INSTRUCTIONS FOR THE TASK >> Extract every line of the material below and reproduce it faithfully.

SOURCE DATA >>
··········

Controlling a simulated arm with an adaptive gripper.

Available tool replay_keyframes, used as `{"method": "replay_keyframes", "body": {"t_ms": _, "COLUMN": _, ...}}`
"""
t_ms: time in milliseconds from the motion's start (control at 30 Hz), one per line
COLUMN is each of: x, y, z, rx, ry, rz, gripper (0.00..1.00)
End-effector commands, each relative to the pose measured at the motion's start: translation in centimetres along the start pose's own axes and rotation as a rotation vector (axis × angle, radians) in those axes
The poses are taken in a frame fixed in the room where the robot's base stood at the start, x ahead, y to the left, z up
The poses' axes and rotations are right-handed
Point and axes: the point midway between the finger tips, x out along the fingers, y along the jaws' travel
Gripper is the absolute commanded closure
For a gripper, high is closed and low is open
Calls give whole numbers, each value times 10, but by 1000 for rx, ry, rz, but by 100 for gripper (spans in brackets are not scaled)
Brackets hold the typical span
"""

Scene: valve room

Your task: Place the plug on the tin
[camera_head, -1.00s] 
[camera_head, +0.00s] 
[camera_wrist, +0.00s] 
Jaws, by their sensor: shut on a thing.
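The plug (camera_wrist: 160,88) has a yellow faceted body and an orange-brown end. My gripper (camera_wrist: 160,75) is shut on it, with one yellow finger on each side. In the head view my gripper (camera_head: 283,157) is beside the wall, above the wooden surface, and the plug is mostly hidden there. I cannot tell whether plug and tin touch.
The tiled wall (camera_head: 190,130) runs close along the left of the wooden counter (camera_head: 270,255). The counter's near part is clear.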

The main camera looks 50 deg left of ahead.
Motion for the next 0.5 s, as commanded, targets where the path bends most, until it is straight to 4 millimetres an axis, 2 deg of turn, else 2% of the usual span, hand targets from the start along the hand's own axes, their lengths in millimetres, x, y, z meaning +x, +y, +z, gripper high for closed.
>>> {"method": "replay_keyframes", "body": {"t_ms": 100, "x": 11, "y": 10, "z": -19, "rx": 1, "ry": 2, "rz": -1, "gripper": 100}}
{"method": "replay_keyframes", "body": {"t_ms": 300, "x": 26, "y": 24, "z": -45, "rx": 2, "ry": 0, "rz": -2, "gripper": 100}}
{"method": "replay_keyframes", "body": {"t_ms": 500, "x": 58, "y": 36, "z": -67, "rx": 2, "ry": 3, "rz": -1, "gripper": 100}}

··········

SOLVED PROBLEM >>
Controlling a simulated arm with an adaptive gripper.

Available tool replay_keyframes, used as `{"method": "replay_keyframes", "body": {"t_ms": _, "COLUMN": _, ...}}`
"""
t_ms: time in milliseconds from the motion's start (control at 30 Hz), one per line
COLUMN is each of: x, y, z, rx, ry, rz, gripper (0.00..1.00)
End-effector commands, each relative to the pose measured at the motion's start: translation in centimetres along the start pose's own axes and rotation as a rotation vector (axis × angle, radians) in those axes
The poses are taken in a frame fixed in the room where the robot's base stood at the start, x ahead, y to the left, z up
The poses' axes and rotations are right-handed
Point and axes: the point midway between the finger tips, x out along the fingers, y along the jaws' travel
Gripper is the absolute commanded closure
For a gripper, high is closed and low is open
Calls give whole numbers, each value times 10, but by 1000 for rx, ry, rz, but by 100 for gripper (spans in brackets are not scaled)
Brackets hold the typical span
"""

Scene: valve room

Your task: Place the plug on the tin
[camera_head, -1.00s] 
[camera_head, +0.00s] 
[camera_wrist, +0.00s] 
Jaws, by their sensor: shut on a thing.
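The plug (camera_wrist: 160,88) has a yellow faceted body and an orange-brown end. My gripper (camera_wrist: 160,75) is shut on it, with one yellow finger on each side. In the head view my gripper (camera_head: 283,157) is beside the wall, above the wooden surface, and the plug is mostly hidden there. I cannot tell whether plug and tin touch.
The tiled wall (camera_head: 190,130) runs close along the left of the wooden counter (camera_head: 270,255). The counter's near part is clear.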

The main camera looks 50 deg left of ahead.
Motion for the next 0.5 s, as commanded, targets where the path bends most, until it is straight to 4 millimetres an axis, 2 deg of turn, else 2% of the usual span, hand targets from the start along the hand's own axes, their lengths in millimetres, x, y, z meaning +x, +y, +z, gripper high for closed.
>>> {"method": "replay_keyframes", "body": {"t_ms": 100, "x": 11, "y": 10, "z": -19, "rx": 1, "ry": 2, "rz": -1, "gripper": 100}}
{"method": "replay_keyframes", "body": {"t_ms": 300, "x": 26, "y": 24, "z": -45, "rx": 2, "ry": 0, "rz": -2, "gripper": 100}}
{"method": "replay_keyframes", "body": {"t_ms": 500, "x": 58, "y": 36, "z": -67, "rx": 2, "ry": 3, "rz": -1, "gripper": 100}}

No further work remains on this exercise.